Check every line of the data below for the string "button", and copy the ones that hold it.

((

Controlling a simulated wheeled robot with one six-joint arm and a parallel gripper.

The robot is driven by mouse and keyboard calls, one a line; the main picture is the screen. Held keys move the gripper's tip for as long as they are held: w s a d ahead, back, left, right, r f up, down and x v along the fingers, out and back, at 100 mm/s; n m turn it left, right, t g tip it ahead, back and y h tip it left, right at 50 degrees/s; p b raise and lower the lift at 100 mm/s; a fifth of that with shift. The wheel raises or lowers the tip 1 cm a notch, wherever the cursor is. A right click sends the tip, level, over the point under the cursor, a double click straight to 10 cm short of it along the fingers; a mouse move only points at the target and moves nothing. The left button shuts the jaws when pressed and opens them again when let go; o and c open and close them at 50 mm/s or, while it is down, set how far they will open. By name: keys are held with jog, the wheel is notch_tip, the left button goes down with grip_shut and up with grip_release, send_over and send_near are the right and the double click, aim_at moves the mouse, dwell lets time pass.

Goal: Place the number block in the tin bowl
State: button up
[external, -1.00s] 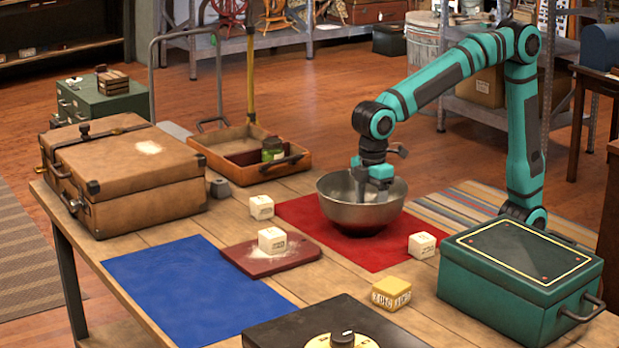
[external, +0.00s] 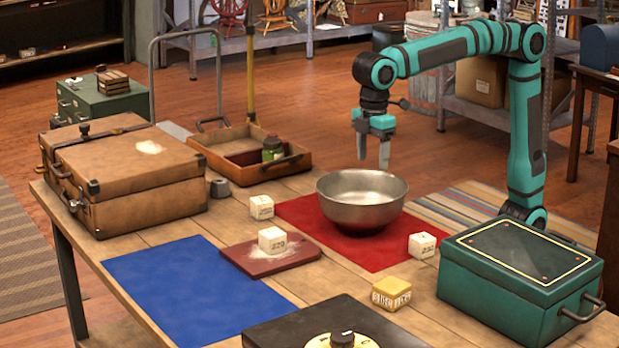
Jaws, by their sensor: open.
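The tin bowl (external: 362,212) stands upright on a red mat; I see part of its inner wall, but its bottom is hidden by the near rim. My gripper (external: 373,163) hangs above the bowl, fingers down, open with nothing between the fingers. A white block with printed marks (external: 272,241) sits on a dark red board. Two more white marked blocks stand on the table, one left of the bowl (external: 262,207) and one right of it (external: 422,245). A yellow-topped block with printed sides (external: 391,293) stands near the front. I cannot tell which is the number block.
A brown suitcase (external: 125,185) and a wooden tray (external: 215,165) with a green jar (external: 272,149) fill the back left. A green metal box (external: 520,275) stands at the right. A dark box with a dial (external: 290,328) is at the front. The blue mat (external: 190,285) is clear.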

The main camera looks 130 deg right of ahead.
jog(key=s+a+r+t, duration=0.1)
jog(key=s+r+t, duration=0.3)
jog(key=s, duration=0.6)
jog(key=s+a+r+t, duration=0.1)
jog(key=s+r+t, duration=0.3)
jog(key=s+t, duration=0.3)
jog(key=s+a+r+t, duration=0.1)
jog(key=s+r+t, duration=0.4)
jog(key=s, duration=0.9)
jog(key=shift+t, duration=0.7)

))

* **Result of this exercise**
The robot is driven by mouse and keyboard calls, one a line; the main picture is the screen. Held keys move the gripper's tip for as long as they are held: w s a d ahead, back, left, right, r f up, down and x v along the fingers, out and back, at 100 mm/s; n m turn it left, right, t g tip it ahead, back and y h tip it left, right at 50 degrees/s; p b raise and lower the lift at 100 mm/s; a fifth of that with shift. The wheel raises or lowers the tip 1 cm a notch, wherever the cursor is. A right click sends the tip, level, over the point under the cursor, a double click straight to 10 cm short of it along the fingers; a mouse move only points at the target and moves nothing. The left button shuts the jaws when pressed and opens them again when let go; o and c open and close them at 50 mm/s or, while it is down, set how far they will open. By name: keys are held with jog, the wheel is notch_tip, the left button goes down with grip_shut and up with grip_release, send_over and send_near are the right and the double click, aim_at moves the mouse, dwell lets time pass.
State: button up

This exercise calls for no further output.